Local Partner: The Native American Academy
The main objective of the project is to convene The Native American Academy Founding Circle and Indigenous artists and knowledge holders who are contributing to the creation of The Sculpture Garden of Native Science and Learning in an intergenerational three and a half day (3 ½) ceremonial dialogue. The Academy is a table of elders with the traditional responsibility for the transmission of knowledge to the following generation. Depending on the location of the convening, we plan to ceremonially “seed” the Sculpture Garden by installing a Native art piece, “First Scientist,” and planting sacred seeds.
In 2015 The Native American Academy, in collaboration with The Cultural Conservancy, undertook the creation of a Sculpture Garden of Native Science and Learning, envisioned as a library of Indigenous knowledge of place, it uses a unique inter-tribal collective art project to communicate Native Science— wahkohtowin—“knowing how you are related to all creation” (Cree).
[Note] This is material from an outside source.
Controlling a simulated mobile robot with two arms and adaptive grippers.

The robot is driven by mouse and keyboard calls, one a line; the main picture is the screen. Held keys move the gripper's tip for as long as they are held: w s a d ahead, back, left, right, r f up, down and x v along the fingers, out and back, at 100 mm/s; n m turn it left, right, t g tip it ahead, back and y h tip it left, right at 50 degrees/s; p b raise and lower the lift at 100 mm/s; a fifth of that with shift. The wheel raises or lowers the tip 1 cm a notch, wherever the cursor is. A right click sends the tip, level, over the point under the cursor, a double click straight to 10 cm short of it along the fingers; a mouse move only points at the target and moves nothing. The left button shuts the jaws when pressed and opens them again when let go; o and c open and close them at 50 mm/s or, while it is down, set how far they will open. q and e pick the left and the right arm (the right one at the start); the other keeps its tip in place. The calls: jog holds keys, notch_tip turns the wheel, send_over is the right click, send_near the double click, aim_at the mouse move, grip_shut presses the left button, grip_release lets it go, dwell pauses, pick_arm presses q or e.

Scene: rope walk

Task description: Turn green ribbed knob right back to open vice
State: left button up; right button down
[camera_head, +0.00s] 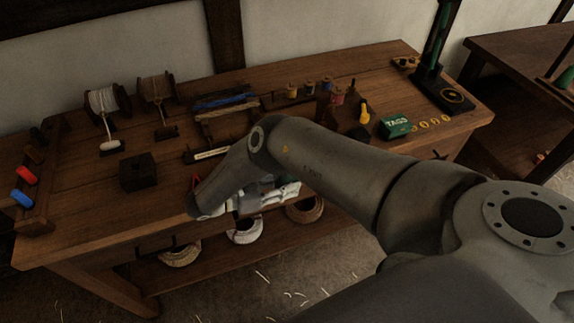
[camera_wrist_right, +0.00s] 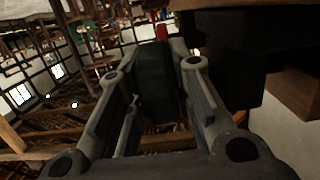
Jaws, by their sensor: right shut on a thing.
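In the right wrist view, the dark green knob (camera_wrist_right: 154,88) sits between the two grey fingers of my right gripper (camera_wrist_right: 158,62). The gripper is shut on it, with a finger along each side. The ribs are too dark to make out. A dark block-like body (camera_wrist_right: 235,50) shows at the upper right of this view, close to the gripper. In the head view, my right arm reaches to the front edge of the workbench and hides most of the knob and vice area. How far the vice jaws are apart cannot be seen. My left gripper is not in view.
On the workbench (camera_head: 85,212) stand a dark block (camera_head: 138,172), spools (camera_head: 102,103), a yellow-handled tool (camera_head: 364,111) and a green TAGS box (camera_head: 396,127). Red and blue handles (camera_head: 23,197) lie at the left end. Rope coils (camera_head: 243,232) sit on the lower shelf.

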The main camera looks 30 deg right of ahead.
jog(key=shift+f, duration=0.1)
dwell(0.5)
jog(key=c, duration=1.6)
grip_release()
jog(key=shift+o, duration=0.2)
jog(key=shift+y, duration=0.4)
The project design and execution by traditional artists and knowledge holders uses multi-media sculpture (stone, wood, bone, etc.) and traditional and contemporary techniques to create images, symbols, glyphs and forms that carry the living knowledge of Native science.
Recognizing Native science as “science” is a foreign concept to the western scientific community. The wholeness of native science crystallizes and enacts respect for all life. The knowledge is accessible only through deepening relationship. Creating a place to study through traditional learning processes can bring these divergent ways of knowing the world into an ethical, productive and urgently needed collaboration to the benefit of all forms of life. Of equal importance is the fact that our communities are facing the immediate effects of climate change and we must find the ways that this project can support and respond to these needs as an integral element in the creation of The Garden.
We were not able to move forward with planning the convening and as a result we have paused on the details of the gathering until it is safer for our communities to travel across state and international lines to meet.
We were able to confirm our commitment with The Cultural Conservancy (TCC) and their land stewardship initiative Heron Shadow. TCC also worked to record Rose for their new podcast series highlighting/documenting/sharing the importance of the work through audio-video recording.
Tim Paul as the artist to carve the first piece of the initiative. He has already begun carving “First Scientist”
Local Partner:
The Native American Academy Founding Circle are a group of Native scholars and Traditional Knowledge Holders that, since 1992, have dedicated their work to broadening the contemporary concepts of science and learning to include Indigenous knowledge systems and processes and to foster efforts to increase cultural competency and understanding of Indigenous worldviews, Native science, and Indigenous learning processes. Many hold advanced degrees and/or are Traditional Knowledge Holders. They are recognized leaders within the Indigenous world, within their disciplines, and in the national and international forums where their work is presented. The Academy network of relationships reaches from Canada and the Americas, to the South Pacific, South Africa and Europe. Since its inception, the Academy’s strategies have included ceremonial indigenous dialogue as well as writing, teaching and action projects.